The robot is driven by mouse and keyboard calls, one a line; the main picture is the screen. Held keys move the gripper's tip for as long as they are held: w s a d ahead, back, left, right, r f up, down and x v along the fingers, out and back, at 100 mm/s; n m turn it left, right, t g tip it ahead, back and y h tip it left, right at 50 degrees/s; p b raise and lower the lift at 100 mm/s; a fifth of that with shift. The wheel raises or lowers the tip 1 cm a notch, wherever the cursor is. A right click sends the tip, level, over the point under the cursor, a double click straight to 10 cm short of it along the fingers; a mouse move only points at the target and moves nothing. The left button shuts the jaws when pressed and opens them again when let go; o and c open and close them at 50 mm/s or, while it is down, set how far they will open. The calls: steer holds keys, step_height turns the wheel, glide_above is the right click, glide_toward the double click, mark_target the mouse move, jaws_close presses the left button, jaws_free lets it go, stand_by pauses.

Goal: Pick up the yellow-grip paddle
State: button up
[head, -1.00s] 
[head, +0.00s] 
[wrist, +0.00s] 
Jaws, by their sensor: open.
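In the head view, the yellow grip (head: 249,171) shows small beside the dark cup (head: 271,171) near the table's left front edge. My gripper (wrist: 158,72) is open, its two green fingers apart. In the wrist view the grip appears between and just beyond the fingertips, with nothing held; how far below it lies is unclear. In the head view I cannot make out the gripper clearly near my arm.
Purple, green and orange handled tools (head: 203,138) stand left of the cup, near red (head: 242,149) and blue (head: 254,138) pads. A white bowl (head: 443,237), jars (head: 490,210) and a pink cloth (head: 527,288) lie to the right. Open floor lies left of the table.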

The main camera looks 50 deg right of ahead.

◇ ◇ ◇ ◇

Task details:
Output the whole listing above again, word for word.

Solution to this problem:
The robot is driven by mouse and keyboard calls, one a line; the main picture is the screen. Held keys move the gripper's tip for as long as they are held: w s a d ahead, back, left, right, r f up, down and x v along the fingers, out and back, at 100 mm/s; n m turn it left, right, t g tip it ahead, back and y h tip it left, right at 50 degrees/s; p b raise and lower the lift at 100 mm/s; a fifth of that with shift. The wheel raises or lowers the tip 1 cm a notch, wherever the cursor is. A right click sends the tip, level, over the point under the cursor, a double click straight to 10 cm short of it along the fingers; a mouse move only points at the target and moves nothing. The left button shuts the jaws when pressed and opens them again when let go; o and c open and close them at 50 mm/s or, while it is down, set how far they will open. The calls: steer holds keys, step_height turns the wheel, glide_above is the right click, glide_toward the double click, mark_target the mouse move, jaws_close presses the left button, jaws_free lets it go, stand_by pauses.

Goal: Pick up the yellow-grip paddle
State: button up
[head, -1.00s] 
[head, +0.00s] 
[wrist, +0.00s] 
Jaws, by their sensor: open.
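In the head view, the yellow grip (head: 249,171) shows small beside the dark cup (head: 271,171) near the table's left front edge. My gripper (wrist: 158,72) is open, its two green fingers apart. In the wrist view the grip appears between and just beyond the fingertips, with nothing held; how far below it lies is unclear. In the head view I cannot make out the gripper clearly near my arm.
Purple, green and orange handled tools (head: 203,138) stand left of the cup, near red (head: 242,149) and blue (head: 254,138) pads. A white bowl (head: 443,237), jars (head: 490,210) and a pink cloth (head: 527,288) lie to the right. Open floor lies left of the table.

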The main camera looks 50 deg right of ahead.

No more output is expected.